EXERCISE PROMPT: Give back, unchanged, the line with "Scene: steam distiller", the line with "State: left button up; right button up", and every line between them, and no other line.

----------------------------------------

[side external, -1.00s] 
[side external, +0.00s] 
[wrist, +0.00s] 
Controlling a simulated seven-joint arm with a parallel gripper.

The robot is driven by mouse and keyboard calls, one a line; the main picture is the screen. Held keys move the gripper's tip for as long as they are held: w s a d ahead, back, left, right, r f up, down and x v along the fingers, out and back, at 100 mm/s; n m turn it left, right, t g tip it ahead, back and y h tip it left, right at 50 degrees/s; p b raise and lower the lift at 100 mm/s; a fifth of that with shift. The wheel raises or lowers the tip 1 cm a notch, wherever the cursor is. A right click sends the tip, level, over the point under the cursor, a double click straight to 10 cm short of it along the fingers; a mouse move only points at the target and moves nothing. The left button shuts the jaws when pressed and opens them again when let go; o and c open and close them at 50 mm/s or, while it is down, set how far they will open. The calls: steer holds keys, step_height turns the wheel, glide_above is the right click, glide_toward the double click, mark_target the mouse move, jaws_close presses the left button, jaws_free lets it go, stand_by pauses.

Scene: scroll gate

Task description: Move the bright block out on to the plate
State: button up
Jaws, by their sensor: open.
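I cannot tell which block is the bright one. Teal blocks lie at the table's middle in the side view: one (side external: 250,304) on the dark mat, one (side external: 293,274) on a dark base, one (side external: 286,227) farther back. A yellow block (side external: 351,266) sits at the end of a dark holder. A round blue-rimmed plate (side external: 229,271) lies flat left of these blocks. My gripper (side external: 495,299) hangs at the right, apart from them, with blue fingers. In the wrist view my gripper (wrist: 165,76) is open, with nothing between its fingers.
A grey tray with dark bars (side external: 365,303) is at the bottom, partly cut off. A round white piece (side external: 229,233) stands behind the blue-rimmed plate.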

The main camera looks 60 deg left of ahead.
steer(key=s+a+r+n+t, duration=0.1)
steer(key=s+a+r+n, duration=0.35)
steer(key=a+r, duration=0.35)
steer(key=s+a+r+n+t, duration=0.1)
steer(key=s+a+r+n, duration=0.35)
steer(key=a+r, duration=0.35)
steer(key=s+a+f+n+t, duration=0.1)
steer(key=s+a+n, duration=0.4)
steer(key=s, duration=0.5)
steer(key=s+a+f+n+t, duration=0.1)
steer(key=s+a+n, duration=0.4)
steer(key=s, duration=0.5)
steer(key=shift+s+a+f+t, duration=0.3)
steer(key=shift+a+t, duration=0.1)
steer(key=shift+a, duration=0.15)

----------------------------------------

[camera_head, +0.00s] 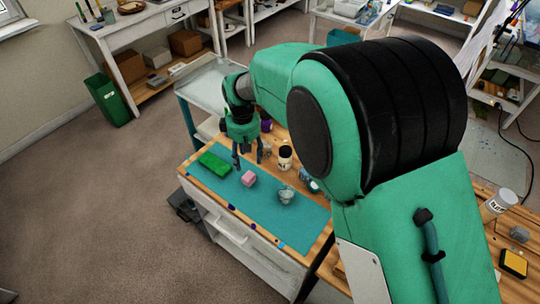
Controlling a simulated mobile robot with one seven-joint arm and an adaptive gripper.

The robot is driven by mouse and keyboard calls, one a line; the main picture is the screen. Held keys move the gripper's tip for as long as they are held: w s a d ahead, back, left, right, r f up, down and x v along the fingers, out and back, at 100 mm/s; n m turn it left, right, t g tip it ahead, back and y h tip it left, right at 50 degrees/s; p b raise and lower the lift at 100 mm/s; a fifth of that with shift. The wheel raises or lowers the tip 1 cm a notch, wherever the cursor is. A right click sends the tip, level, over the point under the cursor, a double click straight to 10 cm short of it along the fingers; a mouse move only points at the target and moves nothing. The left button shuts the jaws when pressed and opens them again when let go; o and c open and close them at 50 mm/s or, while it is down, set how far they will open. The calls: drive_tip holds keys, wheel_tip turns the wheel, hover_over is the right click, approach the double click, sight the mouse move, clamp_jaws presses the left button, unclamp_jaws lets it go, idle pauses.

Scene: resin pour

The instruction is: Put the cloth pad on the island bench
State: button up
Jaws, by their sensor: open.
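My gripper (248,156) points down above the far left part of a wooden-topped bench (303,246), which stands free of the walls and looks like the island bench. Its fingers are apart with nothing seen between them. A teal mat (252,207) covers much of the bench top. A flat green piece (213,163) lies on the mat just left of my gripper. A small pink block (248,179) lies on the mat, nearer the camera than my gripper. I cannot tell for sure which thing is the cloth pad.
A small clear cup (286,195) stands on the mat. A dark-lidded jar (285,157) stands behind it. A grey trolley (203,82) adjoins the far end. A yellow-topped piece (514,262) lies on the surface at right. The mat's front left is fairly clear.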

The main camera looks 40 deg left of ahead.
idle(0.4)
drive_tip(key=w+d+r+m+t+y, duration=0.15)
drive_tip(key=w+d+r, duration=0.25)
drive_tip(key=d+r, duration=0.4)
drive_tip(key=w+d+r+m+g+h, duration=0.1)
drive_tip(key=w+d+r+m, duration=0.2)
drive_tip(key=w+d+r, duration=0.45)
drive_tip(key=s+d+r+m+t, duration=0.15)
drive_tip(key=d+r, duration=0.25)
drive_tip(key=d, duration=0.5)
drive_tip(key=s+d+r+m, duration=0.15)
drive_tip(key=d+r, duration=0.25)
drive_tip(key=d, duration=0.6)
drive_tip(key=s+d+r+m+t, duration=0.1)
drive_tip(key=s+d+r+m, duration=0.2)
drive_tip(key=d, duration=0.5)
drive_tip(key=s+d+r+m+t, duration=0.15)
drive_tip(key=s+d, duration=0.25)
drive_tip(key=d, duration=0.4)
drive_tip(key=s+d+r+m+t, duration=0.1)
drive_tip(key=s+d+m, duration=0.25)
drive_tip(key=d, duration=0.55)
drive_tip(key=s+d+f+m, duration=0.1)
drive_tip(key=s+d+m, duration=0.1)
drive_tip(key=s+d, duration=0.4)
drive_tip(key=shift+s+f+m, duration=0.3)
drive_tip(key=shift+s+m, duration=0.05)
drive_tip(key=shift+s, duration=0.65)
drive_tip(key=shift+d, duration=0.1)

----------------------------------------

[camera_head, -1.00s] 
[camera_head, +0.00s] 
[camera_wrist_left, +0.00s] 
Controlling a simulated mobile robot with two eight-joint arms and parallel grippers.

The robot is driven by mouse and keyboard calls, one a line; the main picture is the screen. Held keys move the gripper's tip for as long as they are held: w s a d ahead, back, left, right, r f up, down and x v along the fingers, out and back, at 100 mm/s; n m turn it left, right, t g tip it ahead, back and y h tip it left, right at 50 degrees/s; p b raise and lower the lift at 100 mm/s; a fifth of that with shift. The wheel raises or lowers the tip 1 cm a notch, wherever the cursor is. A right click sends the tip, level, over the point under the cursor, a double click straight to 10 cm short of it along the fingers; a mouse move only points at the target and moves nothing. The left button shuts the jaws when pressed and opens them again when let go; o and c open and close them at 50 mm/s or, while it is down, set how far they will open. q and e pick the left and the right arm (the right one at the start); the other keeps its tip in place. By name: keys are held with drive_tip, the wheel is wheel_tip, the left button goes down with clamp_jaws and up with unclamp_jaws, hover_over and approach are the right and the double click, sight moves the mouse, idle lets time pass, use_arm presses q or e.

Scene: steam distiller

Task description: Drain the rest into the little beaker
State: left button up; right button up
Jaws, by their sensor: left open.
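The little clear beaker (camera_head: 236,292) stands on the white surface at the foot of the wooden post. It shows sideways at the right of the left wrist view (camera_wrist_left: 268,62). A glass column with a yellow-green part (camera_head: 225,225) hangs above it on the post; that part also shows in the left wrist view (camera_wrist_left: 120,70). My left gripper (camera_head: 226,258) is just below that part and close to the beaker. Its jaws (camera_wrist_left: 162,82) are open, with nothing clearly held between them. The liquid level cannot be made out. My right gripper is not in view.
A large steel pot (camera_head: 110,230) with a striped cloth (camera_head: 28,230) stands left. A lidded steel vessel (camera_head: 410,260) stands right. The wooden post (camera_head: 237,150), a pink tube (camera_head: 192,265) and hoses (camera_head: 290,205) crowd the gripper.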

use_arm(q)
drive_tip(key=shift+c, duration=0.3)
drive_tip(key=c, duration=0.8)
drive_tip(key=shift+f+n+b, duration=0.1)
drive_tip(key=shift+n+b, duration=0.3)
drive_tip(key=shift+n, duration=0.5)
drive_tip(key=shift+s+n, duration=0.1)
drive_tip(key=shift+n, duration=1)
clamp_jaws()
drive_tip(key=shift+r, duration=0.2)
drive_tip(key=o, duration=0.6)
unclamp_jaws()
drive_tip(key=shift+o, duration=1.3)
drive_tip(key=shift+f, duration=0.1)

----------------------------------------

RESPONSE TO THE TASK:
Scene: steam distiller

Task description: Drain the rest into the little beaker
State: left button up; right button up

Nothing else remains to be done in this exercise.